## The exercise
Copy each line of the records that contains the word "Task".

## Supplied information
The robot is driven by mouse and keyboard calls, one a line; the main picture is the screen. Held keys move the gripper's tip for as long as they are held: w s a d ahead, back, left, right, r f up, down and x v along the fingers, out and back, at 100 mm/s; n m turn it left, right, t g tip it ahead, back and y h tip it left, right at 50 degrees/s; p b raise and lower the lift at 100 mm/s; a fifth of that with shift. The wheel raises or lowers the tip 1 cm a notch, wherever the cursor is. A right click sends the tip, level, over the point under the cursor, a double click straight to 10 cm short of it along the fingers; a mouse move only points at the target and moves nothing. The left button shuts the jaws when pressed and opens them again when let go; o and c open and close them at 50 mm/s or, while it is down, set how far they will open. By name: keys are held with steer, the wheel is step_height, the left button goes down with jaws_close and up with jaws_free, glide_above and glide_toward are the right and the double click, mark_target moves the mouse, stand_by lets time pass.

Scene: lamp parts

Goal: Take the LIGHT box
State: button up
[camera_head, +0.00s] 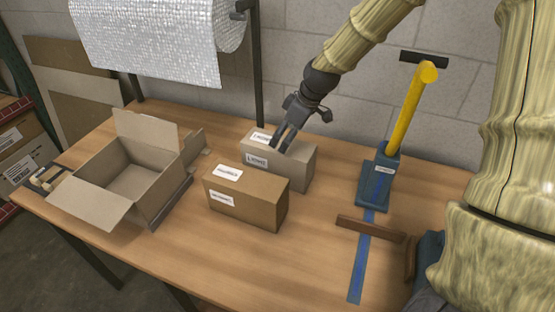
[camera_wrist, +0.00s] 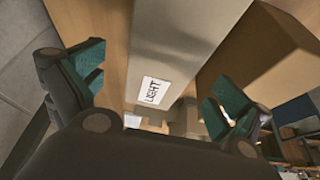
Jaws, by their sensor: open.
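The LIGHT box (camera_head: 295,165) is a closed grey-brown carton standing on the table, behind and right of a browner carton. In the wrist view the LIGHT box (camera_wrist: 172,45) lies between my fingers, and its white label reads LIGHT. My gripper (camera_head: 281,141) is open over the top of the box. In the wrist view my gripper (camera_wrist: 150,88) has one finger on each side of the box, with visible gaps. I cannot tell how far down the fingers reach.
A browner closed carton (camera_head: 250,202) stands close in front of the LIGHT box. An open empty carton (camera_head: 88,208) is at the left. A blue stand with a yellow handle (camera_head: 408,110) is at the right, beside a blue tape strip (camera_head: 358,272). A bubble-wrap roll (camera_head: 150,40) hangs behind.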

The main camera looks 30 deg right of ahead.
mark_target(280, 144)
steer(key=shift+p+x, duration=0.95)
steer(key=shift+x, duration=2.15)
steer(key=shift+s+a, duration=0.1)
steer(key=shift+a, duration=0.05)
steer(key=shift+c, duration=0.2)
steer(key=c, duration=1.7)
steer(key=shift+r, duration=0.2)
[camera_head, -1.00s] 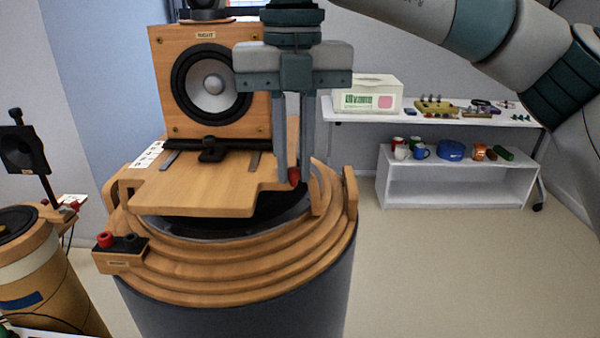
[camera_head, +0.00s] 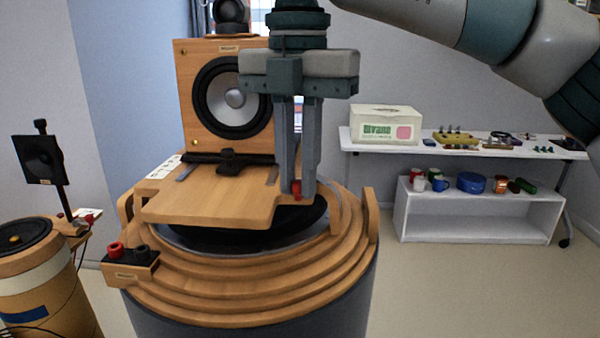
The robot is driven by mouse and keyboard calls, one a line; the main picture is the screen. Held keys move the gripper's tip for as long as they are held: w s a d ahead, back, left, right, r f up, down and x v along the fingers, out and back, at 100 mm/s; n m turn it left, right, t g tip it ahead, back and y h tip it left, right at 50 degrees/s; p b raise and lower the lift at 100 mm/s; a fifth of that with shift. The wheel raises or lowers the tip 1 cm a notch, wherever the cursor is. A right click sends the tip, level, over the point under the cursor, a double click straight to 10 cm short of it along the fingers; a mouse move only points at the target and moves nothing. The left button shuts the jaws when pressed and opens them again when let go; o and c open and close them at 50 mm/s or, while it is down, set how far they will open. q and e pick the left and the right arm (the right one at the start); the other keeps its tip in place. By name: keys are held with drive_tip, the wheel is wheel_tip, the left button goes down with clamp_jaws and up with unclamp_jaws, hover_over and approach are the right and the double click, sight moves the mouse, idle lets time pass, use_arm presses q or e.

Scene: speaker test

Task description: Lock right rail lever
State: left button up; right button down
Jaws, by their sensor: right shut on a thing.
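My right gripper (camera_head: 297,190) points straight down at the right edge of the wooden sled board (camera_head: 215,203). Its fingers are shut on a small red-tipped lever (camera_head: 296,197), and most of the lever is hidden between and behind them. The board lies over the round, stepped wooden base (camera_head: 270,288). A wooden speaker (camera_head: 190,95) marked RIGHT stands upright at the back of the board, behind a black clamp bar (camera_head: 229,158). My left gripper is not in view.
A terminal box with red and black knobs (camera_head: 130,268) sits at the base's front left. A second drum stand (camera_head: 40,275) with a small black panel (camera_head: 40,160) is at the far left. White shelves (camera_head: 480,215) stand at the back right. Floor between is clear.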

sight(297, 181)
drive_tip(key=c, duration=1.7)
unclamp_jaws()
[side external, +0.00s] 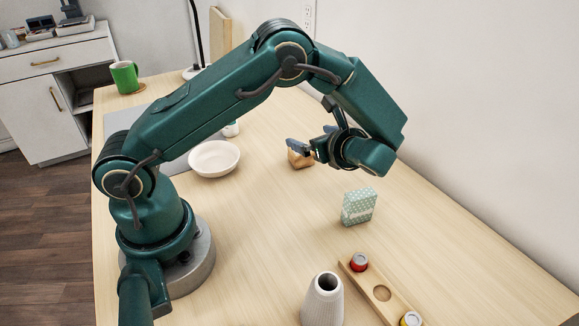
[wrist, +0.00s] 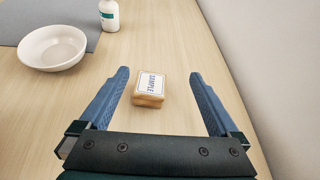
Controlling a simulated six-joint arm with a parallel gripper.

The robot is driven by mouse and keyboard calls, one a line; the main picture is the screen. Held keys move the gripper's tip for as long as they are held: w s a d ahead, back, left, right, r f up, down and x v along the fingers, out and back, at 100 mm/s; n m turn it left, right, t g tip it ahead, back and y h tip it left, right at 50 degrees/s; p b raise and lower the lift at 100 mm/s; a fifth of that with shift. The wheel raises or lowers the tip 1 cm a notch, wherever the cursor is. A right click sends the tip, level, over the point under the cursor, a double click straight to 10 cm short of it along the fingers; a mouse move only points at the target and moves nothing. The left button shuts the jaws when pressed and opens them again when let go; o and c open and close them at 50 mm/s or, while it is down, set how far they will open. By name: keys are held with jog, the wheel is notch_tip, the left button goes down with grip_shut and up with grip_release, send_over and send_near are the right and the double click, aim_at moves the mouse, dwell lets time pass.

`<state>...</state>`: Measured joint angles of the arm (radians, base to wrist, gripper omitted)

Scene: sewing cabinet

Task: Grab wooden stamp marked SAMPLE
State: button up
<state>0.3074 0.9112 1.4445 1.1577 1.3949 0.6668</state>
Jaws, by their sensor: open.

==

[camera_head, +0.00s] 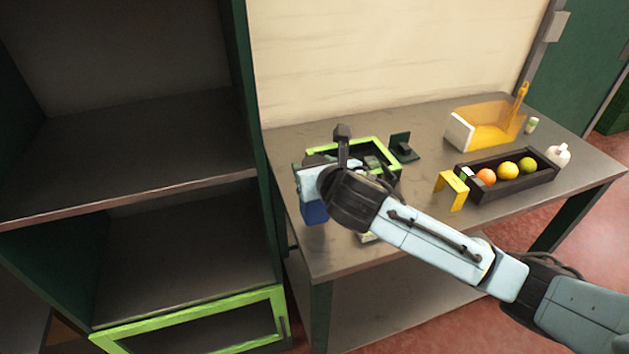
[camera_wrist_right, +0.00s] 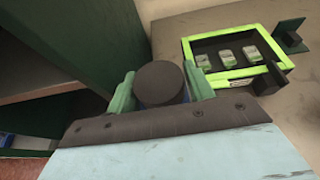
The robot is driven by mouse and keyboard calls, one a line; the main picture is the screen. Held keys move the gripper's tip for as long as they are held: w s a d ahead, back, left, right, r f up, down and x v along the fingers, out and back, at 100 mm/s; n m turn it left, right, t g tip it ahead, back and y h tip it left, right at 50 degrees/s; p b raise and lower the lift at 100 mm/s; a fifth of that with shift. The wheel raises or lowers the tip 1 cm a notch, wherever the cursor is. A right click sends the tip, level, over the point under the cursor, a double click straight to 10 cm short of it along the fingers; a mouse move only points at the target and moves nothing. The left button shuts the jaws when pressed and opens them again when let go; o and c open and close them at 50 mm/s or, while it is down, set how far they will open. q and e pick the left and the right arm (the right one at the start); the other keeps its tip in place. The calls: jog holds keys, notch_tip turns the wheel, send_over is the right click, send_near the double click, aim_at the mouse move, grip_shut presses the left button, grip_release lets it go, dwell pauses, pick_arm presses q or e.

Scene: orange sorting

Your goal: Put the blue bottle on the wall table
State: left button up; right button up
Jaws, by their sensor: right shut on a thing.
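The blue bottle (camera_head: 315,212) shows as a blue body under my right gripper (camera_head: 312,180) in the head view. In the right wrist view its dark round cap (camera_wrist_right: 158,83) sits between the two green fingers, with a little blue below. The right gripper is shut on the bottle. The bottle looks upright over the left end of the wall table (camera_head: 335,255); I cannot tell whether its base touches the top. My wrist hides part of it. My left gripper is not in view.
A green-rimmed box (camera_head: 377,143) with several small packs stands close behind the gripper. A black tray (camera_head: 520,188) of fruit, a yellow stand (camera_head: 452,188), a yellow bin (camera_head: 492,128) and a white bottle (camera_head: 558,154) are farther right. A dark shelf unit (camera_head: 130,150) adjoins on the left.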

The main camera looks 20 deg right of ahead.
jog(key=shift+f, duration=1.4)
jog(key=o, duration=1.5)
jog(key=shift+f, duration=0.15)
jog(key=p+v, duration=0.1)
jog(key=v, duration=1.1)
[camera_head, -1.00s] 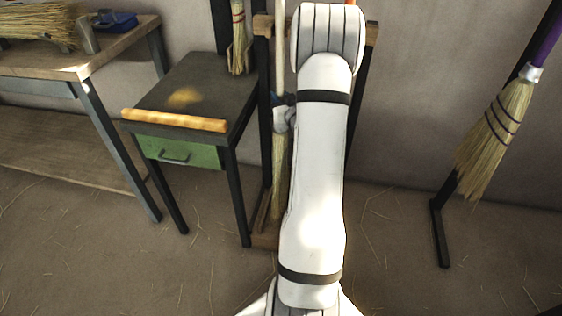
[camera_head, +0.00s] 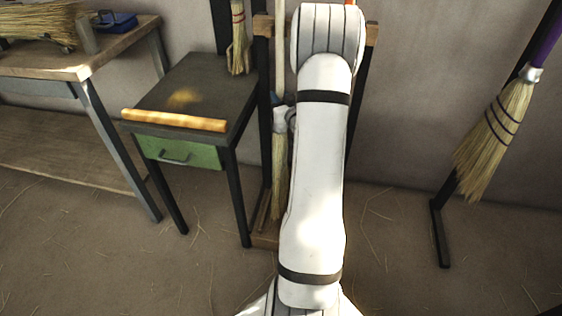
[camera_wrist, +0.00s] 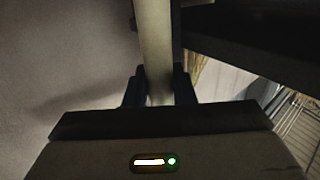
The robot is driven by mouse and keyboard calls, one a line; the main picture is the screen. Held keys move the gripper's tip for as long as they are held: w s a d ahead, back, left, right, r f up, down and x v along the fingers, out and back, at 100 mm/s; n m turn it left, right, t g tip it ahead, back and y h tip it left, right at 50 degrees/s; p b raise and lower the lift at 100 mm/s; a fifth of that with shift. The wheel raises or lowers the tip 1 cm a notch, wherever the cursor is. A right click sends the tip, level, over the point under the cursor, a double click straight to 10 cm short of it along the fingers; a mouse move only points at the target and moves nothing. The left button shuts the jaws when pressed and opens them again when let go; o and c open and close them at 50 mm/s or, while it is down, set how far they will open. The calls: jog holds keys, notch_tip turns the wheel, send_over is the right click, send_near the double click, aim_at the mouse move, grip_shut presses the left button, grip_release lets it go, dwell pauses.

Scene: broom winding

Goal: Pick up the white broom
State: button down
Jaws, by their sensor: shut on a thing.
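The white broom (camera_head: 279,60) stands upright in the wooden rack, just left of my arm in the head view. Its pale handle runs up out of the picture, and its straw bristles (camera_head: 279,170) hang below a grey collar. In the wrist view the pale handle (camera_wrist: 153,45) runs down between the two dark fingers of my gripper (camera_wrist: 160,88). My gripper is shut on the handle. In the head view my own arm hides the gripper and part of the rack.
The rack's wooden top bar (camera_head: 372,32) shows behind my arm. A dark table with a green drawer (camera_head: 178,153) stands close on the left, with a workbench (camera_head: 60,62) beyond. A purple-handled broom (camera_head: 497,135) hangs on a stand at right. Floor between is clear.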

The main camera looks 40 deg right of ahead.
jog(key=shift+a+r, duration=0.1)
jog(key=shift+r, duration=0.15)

---

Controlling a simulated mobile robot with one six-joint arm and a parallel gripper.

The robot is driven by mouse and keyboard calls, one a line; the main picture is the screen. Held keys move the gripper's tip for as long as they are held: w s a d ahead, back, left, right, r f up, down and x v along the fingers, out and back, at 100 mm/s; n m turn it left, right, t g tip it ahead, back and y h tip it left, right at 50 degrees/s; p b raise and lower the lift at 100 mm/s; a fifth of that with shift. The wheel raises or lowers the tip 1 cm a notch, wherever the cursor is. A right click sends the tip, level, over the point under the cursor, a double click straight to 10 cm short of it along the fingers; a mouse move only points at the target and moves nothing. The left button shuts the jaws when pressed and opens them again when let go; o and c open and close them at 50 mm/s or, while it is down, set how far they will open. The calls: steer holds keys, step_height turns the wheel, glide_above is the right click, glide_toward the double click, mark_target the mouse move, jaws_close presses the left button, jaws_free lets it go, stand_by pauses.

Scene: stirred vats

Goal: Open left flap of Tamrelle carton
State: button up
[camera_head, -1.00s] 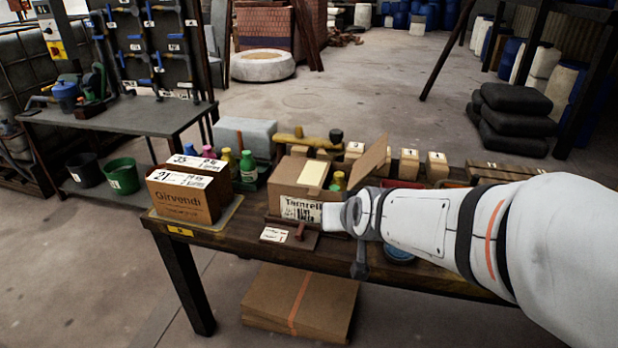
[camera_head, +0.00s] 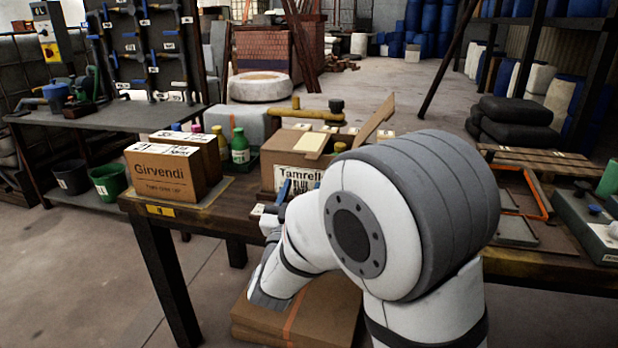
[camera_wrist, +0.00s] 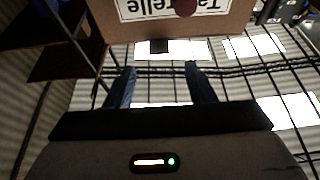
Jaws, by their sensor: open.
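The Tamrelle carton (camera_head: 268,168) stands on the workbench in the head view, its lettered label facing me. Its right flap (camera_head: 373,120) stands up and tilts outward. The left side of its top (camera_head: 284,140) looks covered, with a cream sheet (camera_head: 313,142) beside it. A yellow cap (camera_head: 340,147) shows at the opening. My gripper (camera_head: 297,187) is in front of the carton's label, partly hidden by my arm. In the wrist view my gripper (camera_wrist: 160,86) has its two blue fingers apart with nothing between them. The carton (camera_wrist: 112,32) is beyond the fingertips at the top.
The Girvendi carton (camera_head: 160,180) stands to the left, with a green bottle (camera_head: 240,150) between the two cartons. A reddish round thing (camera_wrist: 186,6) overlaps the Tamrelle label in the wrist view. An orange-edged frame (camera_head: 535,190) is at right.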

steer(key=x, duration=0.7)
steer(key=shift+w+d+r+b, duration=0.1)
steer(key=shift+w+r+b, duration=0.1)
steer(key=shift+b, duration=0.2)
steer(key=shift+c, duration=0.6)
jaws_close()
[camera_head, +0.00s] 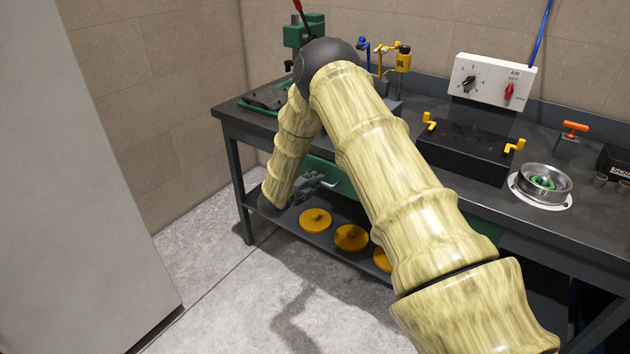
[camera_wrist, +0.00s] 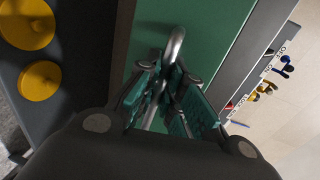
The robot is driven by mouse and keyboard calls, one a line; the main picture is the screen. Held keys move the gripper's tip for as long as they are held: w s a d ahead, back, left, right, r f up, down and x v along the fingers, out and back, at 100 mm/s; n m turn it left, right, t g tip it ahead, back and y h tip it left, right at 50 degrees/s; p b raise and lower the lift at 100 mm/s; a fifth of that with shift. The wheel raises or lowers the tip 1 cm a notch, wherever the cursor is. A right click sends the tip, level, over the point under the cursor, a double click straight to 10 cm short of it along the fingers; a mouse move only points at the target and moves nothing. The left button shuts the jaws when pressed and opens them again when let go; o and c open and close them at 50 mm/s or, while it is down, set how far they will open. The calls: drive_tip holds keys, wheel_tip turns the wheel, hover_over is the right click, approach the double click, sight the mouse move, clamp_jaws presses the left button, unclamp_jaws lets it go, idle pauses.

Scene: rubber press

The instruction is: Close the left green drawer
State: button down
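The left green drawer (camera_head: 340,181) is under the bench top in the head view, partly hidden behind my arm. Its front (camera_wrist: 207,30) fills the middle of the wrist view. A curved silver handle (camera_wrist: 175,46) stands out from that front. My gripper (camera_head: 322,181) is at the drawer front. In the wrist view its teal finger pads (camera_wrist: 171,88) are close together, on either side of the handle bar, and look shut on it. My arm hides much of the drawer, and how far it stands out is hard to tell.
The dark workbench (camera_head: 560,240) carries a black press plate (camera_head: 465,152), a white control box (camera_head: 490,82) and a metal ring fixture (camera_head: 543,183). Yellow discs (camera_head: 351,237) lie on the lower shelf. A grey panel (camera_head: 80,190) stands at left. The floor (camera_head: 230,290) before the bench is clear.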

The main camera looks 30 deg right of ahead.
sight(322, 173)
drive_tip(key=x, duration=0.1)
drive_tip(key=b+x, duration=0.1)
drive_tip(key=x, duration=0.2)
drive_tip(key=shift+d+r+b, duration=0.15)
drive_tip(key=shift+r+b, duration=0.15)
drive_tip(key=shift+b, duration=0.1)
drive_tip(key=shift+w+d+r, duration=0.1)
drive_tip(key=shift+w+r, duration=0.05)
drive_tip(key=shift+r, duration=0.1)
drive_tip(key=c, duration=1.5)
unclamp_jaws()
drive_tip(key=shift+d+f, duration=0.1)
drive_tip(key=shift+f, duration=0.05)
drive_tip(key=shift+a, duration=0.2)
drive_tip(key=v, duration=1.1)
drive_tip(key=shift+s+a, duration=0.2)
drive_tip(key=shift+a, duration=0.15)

## The answer
Task description: Lock right rail lever
Task: Grab wooden stamp marked SAMPLE

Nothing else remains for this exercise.